▸ Exercise requirements
Copy each line below without leaving any out.

▸ Dataset excerpt
[start]
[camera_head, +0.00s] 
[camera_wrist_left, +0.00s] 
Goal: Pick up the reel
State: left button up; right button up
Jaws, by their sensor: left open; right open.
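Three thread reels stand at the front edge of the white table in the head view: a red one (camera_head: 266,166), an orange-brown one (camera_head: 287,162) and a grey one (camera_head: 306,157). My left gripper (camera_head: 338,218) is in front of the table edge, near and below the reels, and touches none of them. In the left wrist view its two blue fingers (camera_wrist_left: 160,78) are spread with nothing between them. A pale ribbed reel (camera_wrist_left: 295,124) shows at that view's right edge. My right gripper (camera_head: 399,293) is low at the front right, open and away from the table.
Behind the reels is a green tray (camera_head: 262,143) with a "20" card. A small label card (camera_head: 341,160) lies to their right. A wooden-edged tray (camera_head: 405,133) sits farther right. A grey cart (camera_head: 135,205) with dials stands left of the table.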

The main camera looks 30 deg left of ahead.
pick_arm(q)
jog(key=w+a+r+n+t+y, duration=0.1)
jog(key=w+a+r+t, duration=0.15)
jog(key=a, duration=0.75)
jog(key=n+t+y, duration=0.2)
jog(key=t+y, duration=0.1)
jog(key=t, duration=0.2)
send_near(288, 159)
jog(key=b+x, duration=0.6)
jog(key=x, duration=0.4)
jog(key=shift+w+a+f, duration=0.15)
[end]
▸ Response below
[camera_head, +0.00s] 
[camera_wrist_left, +0.00s] 
Goal: Pick up the reel
State: left button up; right button up
Jaws, by their sensor: left open; right open.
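Three thread reels stand at the front edge of the white table in the head view: a red one (camera_head: 266,166), an orange-brown one (camera_head: 287,162) and a grey one (camera_head: 306,157). My left gripper (camera_head: 338,218) is in front of the table edge, near and below the reels, and touches none of them. In the left wrist view its two blue fingers (camera_wrist_left: 160,78) are spread with nothing between them. A pale ribbed reel (camera_wrist_left: 295,124) shows at that view's right edge. My right gripper (camera_head: 399,293) is low at the front right, open and away from the table.
Behind the reels is a green tray (camera_head: 262,143) with a "20" card. A small label card (camera_head: 341,160) lies to their right. A wooden-edged tray (camera_head: 405,133) sits farther right. A grey cart (camera_head: 135,205) with dials stands left of the table.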

The main camera looks 30 deg left of ahead.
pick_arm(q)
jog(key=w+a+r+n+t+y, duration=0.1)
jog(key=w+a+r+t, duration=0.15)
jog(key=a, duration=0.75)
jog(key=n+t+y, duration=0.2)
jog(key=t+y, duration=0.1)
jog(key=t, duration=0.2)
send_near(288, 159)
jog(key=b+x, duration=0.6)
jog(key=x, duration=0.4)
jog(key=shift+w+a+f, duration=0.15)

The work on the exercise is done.